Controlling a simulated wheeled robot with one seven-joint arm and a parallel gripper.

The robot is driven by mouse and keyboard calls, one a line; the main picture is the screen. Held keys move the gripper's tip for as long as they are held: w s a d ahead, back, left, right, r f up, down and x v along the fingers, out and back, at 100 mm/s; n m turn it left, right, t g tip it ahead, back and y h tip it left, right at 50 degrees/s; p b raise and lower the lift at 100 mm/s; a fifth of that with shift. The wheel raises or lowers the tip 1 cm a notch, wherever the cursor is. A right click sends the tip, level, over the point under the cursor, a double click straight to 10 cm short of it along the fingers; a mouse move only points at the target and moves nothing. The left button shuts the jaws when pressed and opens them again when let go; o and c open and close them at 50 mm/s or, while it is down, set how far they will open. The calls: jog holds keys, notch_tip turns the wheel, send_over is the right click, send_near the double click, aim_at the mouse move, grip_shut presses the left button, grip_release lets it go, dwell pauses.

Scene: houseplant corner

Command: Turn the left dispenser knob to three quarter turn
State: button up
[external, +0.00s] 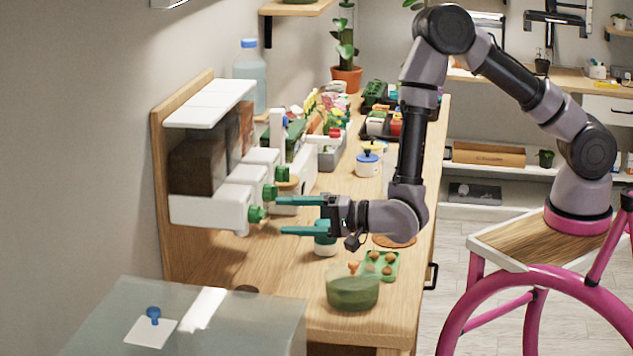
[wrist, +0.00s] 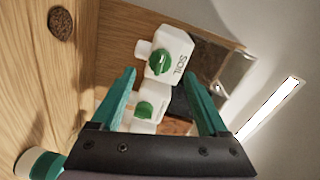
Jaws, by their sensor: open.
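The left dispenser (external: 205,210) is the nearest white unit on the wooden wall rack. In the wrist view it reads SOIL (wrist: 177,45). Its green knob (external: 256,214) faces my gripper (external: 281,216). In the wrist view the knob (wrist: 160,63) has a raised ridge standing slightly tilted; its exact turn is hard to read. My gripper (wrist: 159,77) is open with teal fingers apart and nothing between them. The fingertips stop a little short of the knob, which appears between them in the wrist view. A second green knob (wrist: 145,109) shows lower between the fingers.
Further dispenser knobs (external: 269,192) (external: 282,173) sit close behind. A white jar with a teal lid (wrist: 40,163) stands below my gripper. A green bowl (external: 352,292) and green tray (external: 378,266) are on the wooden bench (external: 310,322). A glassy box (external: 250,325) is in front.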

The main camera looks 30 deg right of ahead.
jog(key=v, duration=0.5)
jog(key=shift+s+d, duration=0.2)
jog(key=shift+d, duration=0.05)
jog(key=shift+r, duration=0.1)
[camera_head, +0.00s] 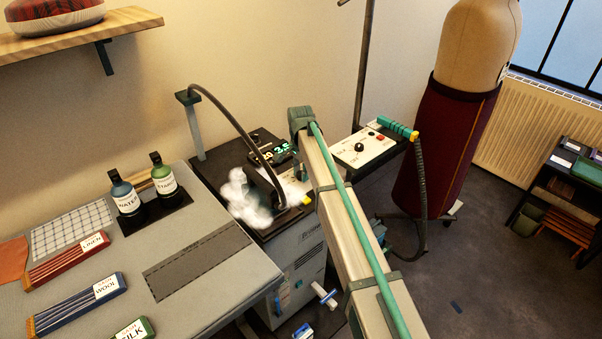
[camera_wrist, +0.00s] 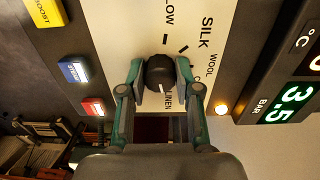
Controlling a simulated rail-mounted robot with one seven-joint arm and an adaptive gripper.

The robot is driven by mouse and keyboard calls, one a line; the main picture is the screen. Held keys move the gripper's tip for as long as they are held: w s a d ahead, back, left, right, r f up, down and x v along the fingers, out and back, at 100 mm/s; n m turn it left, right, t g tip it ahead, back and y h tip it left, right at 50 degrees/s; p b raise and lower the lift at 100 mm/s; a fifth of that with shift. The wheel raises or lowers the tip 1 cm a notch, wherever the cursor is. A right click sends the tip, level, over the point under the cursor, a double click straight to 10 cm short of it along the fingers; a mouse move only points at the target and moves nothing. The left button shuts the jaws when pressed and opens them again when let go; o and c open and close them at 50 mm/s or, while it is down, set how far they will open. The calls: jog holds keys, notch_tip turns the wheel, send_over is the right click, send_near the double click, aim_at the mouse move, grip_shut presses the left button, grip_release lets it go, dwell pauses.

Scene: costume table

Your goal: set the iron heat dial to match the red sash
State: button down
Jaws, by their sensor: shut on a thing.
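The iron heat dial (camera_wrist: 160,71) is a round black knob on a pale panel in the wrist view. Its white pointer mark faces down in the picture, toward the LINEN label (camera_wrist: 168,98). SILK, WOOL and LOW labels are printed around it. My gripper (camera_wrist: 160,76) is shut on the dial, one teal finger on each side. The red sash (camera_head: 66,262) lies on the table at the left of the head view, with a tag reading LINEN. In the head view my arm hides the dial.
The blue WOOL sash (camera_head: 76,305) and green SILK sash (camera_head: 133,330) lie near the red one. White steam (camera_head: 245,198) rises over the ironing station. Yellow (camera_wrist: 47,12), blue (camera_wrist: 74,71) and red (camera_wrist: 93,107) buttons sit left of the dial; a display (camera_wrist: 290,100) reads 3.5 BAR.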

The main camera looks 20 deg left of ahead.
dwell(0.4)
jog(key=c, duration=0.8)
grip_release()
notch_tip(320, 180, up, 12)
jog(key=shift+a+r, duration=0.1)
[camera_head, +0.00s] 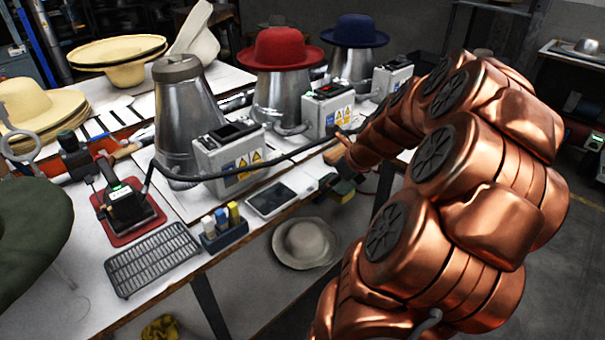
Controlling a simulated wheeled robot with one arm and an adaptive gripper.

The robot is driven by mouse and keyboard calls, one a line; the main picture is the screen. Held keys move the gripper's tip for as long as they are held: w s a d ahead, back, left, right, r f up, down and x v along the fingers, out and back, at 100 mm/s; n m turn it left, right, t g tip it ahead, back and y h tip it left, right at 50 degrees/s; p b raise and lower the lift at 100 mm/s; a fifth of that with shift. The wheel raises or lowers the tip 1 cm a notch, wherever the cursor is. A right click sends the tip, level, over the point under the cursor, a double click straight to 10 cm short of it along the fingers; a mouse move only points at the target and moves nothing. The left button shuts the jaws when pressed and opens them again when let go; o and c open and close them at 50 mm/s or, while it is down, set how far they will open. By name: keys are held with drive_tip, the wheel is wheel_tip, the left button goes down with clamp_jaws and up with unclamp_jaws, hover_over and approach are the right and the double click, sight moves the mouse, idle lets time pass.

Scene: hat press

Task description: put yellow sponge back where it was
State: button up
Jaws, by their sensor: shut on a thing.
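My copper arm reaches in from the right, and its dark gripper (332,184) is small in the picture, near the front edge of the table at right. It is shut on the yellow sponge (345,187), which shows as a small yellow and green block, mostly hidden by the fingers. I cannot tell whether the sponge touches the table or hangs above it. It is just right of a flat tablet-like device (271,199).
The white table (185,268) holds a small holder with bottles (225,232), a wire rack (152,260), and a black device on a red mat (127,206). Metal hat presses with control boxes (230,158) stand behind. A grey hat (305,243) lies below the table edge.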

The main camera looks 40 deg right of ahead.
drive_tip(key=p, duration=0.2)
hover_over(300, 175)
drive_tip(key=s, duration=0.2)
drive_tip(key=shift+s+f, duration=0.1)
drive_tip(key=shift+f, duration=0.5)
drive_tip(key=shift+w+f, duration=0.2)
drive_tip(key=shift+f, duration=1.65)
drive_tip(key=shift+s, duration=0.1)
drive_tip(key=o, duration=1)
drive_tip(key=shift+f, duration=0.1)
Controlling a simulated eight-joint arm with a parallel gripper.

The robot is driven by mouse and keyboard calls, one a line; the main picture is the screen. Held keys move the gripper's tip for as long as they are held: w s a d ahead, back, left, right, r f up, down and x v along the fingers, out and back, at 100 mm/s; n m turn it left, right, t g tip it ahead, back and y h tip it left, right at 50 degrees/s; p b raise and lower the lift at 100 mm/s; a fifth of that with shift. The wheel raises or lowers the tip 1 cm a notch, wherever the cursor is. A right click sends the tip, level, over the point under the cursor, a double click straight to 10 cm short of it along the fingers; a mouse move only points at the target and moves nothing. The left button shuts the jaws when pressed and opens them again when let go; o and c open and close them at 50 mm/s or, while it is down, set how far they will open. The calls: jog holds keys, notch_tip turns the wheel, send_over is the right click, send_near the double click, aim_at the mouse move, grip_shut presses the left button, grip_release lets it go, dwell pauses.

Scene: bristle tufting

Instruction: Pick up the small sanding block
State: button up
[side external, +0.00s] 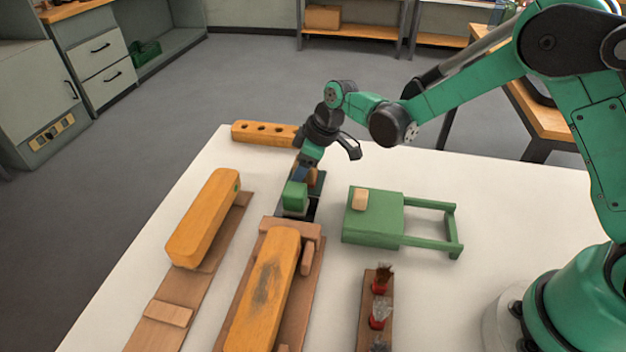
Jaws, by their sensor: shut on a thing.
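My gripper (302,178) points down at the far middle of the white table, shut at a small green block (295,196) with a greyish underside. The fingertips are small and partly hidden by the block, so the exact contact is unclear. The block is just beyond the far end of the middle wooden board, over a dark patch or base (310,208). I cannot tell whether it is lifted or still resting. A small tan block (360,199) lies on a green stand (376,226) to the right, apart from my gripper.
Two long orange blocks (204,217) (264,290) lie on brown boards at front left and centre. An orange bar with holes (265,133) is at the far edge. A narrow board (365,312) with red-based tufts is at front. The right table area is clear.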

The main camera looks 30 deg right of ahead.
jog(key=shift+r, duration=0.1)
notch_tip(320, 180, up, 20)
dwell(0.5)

# # # # # # #

» Goal
Excluding the pictures, reproduce every entry exactly as given.

» Task solution
Controlling a simulated wheeled robot with one seven-joint arm and a parallel gripper.

The robot is driven by mouse and keyboard calls, one a line; the main picture is the screen. Held keys move the gripper's tip for as long as they are held: w s a d ahead, back, left, right, r f up, down and x v along the fingers, out and back, at 100 mm/s; n m turn it left, right, t g tip it ahead, back and y h tip it left, right at 50 degrees/s; p b raise and lower the lift at 100 mm/s; a fifth of that with shift. The wheel raises or lowers the tip 1 cm a notch, wherever the cursor is. A right click sends the tip, level, over the point under the cursor, a double click straight to 10 cm short of it along the fingers; a mouse move only points at the target and moves nothing. The left button shuts the jaws when pressed and opens them again when let go; o and c open and close them at 50 mm/s or, while it is down, set how far they will open. The calls: jog holds keys, notch_tip turns the wheel, send_over is the right click, send_near the double click, aim_at the mouse move, grip_shut presses the left button, grip_release lets it go, dwell pauses.

Scene: houseplant corner

Command: Turn the left dispenser knob to three quarter turn
State: button up
[external, +0.00s] 
[wrist, +0.00s] 
Jaws, by their sensor: open.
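The left dispenser (external: 205,210) is the nearest white unit on the wooden wall rack. In the wrist view it reads SOIL (wrist: 177,45). Its green knob (external: 256,214) faces my gripper (external: 281,216). In the wrist view the knob (wrist: 160,63) has a raised ridge standing slightly tilted; its exact turn is hard to read. My gripper (wrist: 159,77) is open with teal fingers apart and nothing between them. The fingertips stop a little short of the knob, which appears between them in the wrist view. A second green knob (wrist: 145,109) shows lower between the fingers.
Further dispenser knobs (external: 269,192) (external: 282,173) sit close behind. A white jar with a teal lid (wrist: 40,163) stands below my gripper. A green bowl (external: 352,292) and green tray (external: 378,266) are on the wooden bench (external: 310,322). A glassy box (external: 250,325) is in front.

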The main camera looks 30 deg right of ahead.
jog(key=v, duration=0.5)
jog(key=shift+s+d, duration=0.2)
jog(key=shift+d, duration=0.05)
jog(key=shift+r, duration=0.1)
[camera_head, +0.00s] 
[camera_wrist, +0.00s] 
Controlling a simulated rail-mounted robot with one seven-joint arm and an adaptive gripper.

The robot is driven by mouse and keyboard calls, one a line; the main picture is the screen. Held keys move the gripper's tip for as long as they are held: w s a d ahead, back, left, right, r f up, down and x v along the fingers, out and back, at 100 mm/s; n m turn it left, right, t g tip it ahead, back and y h tip it left, right at 50 degrees/s; p b raise and lower the lift at 100 mm/s; a fifth of that with shift. The wheel raises or lowers the tip 1 cm a notch, wherever the cursor is. A right click sends the tip, level, over the point under the cursor, a double click straight to 10 cm short of it along the fingers; a mouse move only points at the target and moves nothing. The left button shuts the jaws when pressed and opens them again when let go; o and c open and close them at 50 mm/s or, while it is down, set how far they will open. The calls: jog holds keys, notch_tip turns the wheel, send_over is the right click, send_near the double click, aim_at the mouse move, grip_shut presses the left button, grip_release lets it go, dwell pauses.

Scene: costume table

Your goal: set the iron heat dial to match the red sash
State: button down
Jaws, by their sensor: shut on a thing.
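The iron heat dial (camera_wrist: 160,71) is a round black knob on a pale panel in the wrist view. Its white pointer mark faces down in the picture, toward the LINEN label (camera_wrist: 168,98). SILK, WOOL and LOW labels are printed around it. My gripper (camera_wrist: 160,76) is shut on the dial, one teal finger on each side. The red sash (camera_head: 66,262) lies on the table at the left of the head view, with a tag reading LINEN. In the head view my arm hides the dial.
The blue WOOL sash (camera_head: 76,305) and green SILK sash (camera_head: 133,330) lie near the red one. White steam (camera_head: 245,198) rises over the ironing station. Yellow (camera_wrist: 47,12), blue (camera_wrist: 74,71) and red (camera_wrist: 93,107) buttons sit left of the dial; a display (camera_wrist: 290,100) reads 3.5 BAR.

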The main camera looks 20 deg left of ahead.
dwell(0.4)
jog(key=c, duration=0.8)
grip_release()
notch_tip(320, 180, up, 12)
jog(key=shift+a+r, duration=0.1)
[camera_head, +0.00s] 
Controlling a simulated wheeled robot with one arm and an adaptive gripper.

The robot is driven by mouse and keyboard calls, one a line; the main picture is the screen. Held keys move the gripper's tip for as long as they are held: w s a d ahead, back, left, right, r f up, down and x v along the fingers, out and back, at 100 mm/s; n m turn it left, right, t g tip it ahead, back and y h tip it left, right at 50 degrees/s; p b raise and lower the lift at 100 mm/s; a fifth of that with shift. The wheel raises or lowers the tip 1 cm a notch, wherever the cursor is. A right click sends the tip, level, over the point under the cursor, a double click straight to 10 cm short of it along the fingers; a mouse move only points at the target and moves nothing. The left button shuts the jaws when pressed and opens them again when let go; o and c open and close them at 50 mm/s or, while it is down, set how far they will open. By name: keys are held with drive_tip, the wheel is wheel_tip, the left button goes down with clamp_jaws and up with unclamp_jaws, hover_over and approach are the right and the double click, sight moves the mouse, idle lets time pass.

Scene: hat press

Task description: put yellow sponge back where it was
State: button up
Jaws, by their sensor: shut on a thing.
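My copper arm reaches in from the right, and its dark gripper (332,184) is small in the picture, near the front edge of the table at right. It is shut on the yellow sponge (345,187), which shows as a small yellow and green block, mostly hidden by the fingers. I cannot tell whether the sponge touches the table or hangs above it. It is just right of a flat tablet-like device (271,199).
The white table (185,268) holds a small holder with bottles (225,232), a wire rack (152,260), and a black device on a red mat (127,206). Metal hat presses with control boxes (230,158) stand behind. A grey hat (305,243) lies below the table edge.

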The main camera looks 40 deg right of ahead.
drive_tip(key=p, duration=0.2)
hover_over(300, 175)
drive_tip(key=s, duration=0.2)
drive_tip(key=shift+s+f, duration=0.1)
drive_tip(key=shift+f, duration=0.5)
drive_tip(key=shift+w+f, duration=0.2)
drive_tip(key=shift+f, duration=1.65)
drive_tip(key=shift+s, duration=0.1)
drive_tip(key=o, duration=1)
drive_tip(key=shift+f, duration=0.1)
Controlling a simulated eight-joint arm with a parallel gripper.

The robot is driven by mouse and keyboard calls, one a line; the main picture is the screen. Held keys move the gripper's tip for as long as they are held: w s a d ahead, back, left, right, r f up, down and x v along the fingers, out and back, at 100 mm/s; n m turn it left, right, t g tip it ahead, back and y h tip it left, right at 50 degrees/s; p b raise and lower the lift at 100 mm/s; a fifth of that with shift. The wheel raises or lowers the tip 1 cm a notch, wherever the cursor is. A right click sends the tip, level, over the point under the cursor, a double click straight to 10 cm short of it along the fingers; a mouse move only points at the target and moves nothing. The left button shuts the jaws when pressed and opens them again when let go; o and c open and close them at 50 mm/s or, while it is down, set how far they will open. The calls: jog holds keys, notch_tip turns the wheel, send_over is the right click, send_near the double click, aim_at the mouse move, grip_shut presses the left button, grip_release lets it go, dwell pauses.

Scene: bristle tufting

Instruction: Pick up the small sanding block
State: button up
[side external, +0.00s] 
Jaws, by their sensor: shut on a thing.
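My gripper (302,178) points down at the far middle of the white table, shut at a small green block (295,196) with a greyish underside. The fingertips are small and partly hidden by the block, so the exact contact is unclear. The block is just beyond the far end of the middle wooden board, over a dark patch or base (310,208). I cannot tell whether it is lifted or still resting. A small tan block (360,199) lies on a green stand (376,226) to the right, apart from my gripper.
Two long orange blocks (204,217) (264,290) lie on brown boards at front left and centre. An orange bar with holes (265,133) is at the far edge. A narrow board (365,312) with red-based tufts is at front. The right table area is clear.

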The main camera looks 30 deg right of ahead.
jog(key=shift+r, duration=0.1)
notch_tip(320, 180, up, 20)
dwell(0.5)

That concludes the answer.